*Input data*
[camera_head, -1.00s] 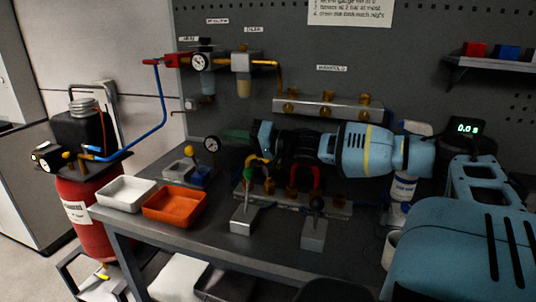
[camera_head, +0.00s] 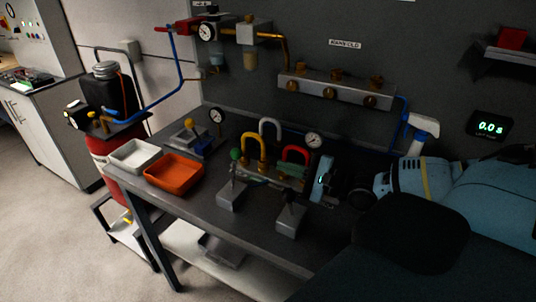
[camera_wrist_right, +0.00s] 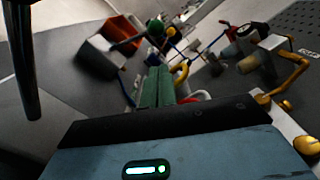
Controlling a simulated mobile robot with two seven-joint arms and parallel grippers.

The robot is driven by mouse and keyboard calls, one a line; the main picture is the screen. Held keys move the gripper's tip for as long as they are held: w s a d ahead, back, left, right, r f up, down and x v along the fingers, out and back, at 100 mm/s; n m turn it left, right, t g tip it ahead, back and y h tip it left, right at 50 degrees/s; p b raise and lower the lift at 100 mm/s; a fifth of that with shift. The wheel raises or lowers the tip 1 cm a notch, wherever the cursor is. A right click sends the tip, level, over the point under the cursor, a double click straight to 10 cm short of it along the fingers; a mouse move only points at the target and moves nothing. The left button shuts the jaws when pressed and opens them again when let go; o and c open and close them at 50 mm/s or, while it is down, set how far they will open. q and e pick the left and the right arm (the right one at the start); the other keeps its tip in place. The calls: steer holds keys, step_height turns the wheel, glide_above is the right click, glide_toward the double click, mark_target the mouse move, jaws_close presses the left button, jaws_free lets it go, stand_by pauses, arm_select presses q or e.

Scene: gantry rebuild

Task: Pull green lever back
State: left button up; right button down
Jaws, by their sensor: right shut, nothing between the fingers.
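The green lever has a round green knob (camera_head: 235,154) on a thin, nearly upright shaft above a grey block (camera_head: 231,195) near the bench's front. My right gripper (camera_head: 244,171) comes in from the right, its green fingers shut and empty. In the right wrist view the shut fingers (camera_wrist_right: 157,72) point toward the green knob (camera_wrist_right: 155,28), which shows beyond the tips. My left gripper is not in view.
A second lever on a grey block (camera_head: 291,220) stands right of the green one. Yellow (camera_head: 255,142), grey and red hoses (camera_head: 295,153) rise behind. An orange tray (camera_head: 174,170) and white tray (camera_head: 134,155) lie left. Clear bench lies between the orange tray and green lever.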

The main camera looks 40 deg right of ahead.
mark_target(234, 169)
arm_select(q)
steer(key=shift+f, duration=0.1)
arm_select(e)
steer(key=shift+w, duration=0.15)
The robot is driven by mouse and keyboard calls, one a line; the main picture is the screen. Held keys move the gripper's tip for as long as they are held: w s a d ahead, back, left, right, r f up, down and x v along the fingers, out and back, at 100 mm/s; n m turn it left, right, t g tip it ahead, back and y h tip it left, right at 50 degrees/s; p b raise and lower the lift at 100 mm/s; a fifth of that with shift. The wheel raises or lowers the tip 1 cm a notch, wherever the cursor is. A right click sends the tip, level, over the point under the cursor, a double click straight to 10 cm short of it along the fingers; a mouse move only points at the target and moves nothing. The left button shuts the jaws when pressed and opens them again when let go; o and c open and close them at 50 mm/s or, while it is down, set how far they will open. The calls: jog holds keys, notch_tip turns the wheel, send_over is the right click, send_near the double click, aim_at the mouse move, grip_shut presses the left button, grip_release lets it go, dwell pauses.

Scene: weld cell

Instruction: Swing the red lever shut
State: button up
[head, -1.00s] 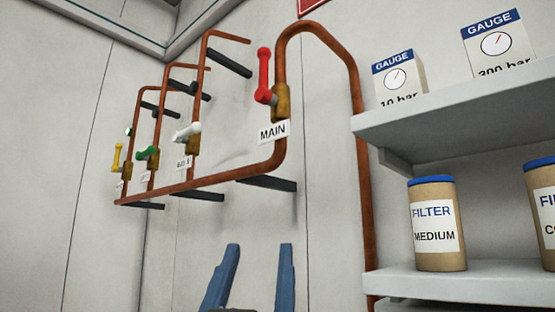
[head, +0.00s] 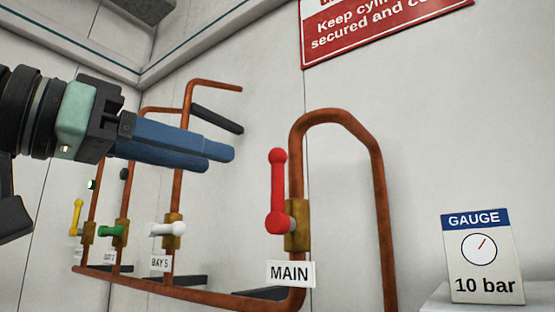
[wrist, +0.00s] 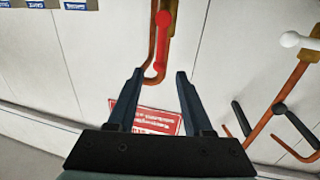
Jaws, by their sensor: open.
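The red lever (head: 278,185) stands upright on the brass valve (head: 297,228) of the copper pipe, above the MAIN label (head: 290,273). Its round hub is at the bottom and its free end points up, alongside the pipe. My gripper (head: 219,158) is open and empty, to the left of the lever's upper end in the head view, with a visible gap. In the wrist view, which looks upside down, the lever (wrist: 162,42) shows beyond my gripper (wrist: 159,72), its free end roughly in line with the space between the fingertips. I see no contact.
Yellow (head: 77,216), green (head: 111,231) and white (head: 167,229) levers sit on thinner pipes at left. Dark brackets (head: 218,118) stick out from the wall. A gauge box (head: 483,258) stands on a shelf at right. A red sign (head: 385,28) hangs above.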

*Description of the task*
Scan the listing above for the word "State" and show each line where it is found.

*Full response*
State: left button up; right button down
State: button up

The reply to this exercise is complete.